§ **Supplied data**
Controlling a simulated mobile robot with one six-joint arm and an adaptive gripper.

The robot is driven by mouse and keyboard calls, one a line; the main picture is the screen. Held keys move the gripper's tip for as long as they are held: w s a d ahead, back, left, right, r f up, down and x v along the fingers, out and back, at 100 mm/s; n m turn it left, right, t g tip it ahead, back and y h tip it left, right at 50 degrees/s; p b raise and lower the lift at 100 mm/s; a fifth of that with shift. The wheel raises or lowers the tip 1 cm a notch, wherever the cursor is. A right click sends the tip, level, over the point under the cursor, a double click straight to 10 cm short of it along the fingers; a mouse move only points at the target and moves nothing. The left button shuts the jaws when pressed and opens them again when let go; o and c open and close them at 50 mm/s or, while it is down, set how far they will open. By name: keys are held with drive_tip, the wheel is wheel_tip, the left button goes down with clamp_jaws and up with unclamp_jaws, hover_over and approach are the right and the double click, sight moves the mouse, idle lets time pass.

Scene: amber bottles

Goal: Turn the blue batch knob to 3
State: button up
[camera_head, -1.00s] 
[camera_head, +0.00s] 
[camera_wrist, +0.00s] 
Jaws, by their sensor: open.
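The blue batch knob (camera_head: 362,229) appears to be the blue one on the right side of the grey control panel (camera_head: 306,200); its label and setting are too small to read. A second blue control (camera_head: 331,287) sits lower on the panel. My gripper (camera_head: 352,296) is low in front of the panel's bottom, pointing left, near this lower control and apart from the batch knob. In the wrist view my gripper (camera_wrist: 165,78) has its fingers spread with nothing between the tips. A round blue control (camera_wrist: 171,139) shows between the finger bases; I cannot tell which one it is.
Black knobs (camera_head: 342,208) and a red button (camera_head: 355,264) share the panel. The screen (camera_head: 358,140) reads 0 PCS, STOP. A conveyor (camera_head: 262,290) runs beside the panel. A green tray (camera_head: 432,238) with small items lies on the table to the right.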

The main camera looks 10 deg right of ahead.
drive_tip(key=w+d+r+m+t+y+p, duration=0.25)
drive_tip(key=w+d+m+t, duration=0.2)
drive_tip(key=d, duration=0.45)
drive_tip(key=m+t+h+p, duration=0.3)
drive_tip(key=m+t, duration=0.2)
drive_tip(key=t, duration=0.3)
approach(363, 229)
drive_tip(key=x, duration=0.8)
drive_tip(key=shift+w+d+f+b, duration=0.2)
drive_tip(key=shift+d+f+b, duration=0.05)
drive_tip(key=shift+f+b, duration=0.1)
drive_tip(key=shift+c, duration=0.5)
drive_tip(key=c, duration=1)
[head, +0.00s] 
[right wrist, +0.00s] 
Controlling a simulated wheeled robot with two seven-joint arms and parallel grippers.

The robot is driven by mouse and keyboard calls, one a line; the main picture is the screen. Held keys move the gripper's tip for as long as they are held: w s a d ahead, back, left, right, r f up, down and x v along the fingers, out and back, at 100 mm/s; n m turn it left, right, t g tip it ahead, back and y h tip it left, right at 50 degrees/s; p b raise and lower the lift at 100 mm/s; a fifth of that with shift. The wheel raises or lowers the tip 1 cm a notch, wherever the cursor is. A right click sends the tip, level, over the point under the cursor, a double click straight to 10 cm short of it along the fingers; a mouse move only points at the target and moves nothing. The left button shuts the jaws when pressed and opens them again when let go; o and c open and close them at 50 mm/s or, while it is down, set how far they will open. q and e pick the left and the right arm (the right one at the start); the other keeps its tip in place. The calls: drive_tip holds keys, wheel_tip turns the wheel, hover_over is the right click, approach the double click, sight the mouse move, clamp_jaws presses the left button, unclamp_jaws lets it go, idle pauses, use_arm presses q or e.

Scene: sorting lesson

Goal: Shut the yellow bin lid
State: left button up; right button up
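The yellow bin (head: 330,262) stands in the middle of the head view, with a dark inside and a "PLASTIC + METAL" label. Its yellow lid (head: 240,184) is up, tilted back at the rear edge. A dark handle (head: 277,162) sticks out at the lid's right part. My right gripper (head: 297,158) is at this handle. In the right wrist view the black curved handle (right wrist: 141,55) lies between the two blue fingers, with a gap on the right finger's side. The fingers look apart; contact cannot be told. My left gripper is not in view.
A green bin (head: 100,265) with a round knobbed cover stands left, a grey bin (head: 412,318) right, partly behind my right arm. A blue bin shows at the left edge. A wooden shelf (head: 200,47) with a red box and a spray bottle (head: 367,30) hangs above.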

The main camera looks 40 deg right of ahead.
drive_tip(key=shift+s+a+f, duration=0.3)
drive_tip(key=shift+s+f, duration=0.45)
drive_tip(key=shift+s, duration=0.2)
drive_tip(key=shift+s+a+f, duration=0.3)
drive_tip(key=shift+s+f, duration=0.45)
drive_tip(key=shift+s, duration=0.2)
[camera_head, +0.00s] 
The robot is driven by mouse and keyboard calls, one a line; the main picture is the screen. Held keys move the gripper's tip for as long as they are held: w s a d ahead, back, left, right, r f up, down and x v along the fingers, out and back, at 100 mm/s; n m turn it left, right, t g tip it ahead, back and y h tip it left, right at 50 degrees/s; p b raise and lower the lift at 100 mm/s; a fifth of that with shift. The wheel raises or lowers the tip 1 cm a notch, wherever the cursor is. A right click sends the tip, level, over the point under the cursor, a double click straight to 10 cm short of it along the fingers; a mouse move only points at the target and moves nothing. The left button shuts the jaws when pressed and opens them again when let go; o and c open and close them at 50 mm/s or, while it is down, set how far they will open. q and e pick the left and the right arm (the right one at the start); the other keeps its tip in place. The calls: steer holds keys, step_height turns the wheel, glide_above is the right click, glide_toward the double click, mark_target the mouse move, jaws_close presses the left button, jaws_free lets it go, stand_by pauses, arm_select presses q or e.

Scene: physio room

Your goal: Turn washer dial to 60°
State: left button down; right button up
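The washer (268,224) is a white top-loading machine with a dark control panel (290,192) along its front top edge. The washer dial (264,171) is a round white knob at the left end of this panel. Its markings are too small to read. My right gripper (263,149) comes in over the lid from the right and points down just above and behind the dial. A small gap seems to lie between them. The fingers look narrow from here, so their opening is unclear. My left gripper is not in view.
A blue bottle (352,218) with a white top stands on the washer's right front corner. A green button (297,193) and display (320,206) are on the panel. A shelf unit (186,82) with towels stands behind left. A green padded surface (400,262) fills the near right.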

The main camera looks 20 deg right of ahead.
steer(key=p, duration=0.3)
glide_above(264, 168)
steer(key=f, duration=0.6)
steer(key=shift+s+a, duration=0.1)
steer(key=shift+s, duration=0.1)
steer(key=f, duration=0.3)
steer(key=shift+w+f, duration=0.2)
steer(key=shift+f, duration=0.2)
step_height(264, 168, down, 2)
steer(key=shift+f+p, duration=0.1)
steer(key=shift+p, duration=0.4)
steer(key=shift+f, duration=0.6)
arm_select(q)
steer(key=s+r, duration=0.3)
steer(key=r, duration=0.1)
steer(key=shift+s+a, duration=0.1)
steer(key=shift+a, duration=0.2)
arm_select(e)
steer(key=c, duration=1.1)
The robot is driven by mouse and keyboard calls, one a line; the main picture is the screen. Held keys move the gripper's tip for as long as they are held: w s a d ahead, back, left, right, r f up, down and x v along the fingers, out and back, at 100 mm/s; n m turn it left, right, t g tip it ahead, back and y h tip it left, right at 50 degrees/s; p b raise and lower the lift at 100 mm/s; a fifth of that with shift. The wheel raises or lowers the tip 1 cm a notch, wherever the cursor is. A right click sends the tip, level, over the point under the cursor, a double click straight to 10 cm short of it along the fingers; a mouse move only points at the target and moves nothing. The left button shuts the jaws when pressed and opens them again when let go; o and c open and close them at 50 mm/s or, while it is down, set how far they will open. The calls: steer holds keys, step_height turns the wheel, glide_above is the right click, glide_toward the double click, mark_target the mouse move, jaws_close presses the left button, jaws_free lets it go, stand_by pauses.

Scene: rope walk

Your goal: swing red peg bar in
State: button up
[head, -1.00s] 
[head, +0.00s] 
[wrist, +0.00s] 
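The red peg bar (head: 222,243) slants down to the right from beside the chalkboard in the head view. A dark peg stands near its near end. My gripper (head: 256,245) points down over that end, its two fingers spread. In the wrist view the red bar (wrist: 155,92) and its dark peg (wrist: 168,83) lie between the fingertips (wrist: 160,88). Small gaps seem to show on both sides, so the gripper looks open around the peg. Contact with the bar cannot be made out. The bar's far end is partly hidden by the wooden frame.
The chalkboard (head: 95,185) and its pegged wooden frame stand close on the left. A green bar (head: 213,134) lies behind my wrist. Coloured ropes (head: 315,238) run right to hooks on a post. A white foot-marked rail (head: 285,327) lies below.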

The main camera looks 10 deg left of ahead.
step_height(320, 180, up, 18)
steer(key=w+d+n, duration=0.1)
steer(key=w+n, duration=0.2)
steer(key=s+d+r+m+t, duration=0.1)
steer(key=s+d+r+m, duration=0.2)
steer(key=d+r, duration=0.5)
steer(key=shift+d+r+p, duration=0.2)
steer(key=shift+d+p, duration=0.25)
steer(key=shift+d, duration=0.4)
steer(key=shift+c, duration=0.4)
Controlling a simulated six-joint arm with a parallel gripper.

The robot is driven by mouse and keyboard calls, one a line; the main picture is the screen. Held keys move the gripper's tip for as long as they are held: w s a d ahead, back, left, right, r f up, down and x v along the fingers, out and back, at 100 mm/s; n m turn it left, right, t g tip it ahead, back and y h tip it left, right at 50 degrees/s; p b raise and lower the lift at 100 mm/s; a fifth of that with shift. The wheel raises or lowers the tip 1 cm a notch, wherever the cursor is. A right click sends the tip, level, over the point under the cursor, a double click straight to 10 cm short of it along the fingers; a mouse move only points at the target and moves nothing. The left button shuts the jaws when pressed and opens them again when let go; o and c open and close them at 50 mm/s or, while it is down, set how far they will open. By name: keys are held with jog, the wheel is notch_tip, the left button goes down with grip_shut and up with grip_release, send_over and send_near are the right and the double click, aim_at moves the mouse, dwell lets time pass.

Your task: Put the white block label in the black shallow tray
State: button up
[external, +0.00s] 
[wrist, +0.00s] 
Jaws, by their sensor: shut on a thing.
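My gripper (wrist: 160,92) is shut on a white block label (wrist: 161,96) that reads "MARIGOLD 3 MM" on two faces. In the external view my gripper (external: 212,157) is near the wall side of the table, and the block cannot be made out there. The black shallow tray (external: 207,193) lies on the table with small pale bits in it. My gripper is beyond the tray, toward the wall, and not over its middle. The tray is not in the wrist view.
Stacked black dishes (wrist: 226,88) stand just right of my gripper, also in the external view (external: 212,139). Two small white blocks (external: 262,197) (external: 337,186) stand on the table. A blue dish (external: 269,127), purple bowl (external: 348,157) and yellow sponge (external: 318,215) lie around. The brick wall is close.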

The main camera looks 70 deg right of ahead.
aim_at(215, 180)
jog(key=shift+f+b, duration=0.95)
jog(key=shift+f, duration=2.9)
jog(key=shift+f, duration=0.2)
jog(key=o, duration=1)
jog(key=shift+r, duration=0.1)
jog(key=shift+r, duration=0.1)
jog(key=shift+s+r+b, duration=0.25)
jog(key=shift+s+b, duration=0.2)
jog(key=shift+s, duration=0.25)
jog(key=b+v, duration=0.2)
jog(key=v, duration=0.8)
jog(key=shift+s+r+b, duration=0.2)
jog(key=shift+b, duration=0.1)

§ **Your instructions**
Give the lines from the one containing "Your task: Put" through the end of the entries again, exactly as written and with no other lines.

§ **Solution for this task**
Your task: Put the white block label in the black shallow tray
State: button up
[external, +0.00s] 
[wrist, +0.00s] 
Jaws, by their sensor: shut on a thing.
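My gripper (wrist: 160,92) is shut on a white block label (wrist: 161,96) that reads "MARIGOLD 3 MM" on two faces. In the external view my gripper (external: 212,157) is near the wall side of the table, and the block cannot be made out there. The black shallow tray (external: 207,193) lies on the table with small pale bits in it. My gripper is beyond the tray, toward the wall, and not over its middle. The tray is not in the wrist view.
Stacked black dishes (wrist: 226,88) stand just right of my gripper, also in the external view (external: 212,139). Two small white blocks (external: 262,197) (external: 337,186) stand on the table. A blue dish (external: 269,127), purple bowl (external: 348,157) and yellow sponge (external: 318,215) lie around. The brick wall is close.

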The main camera looks 70 deg right of ahead.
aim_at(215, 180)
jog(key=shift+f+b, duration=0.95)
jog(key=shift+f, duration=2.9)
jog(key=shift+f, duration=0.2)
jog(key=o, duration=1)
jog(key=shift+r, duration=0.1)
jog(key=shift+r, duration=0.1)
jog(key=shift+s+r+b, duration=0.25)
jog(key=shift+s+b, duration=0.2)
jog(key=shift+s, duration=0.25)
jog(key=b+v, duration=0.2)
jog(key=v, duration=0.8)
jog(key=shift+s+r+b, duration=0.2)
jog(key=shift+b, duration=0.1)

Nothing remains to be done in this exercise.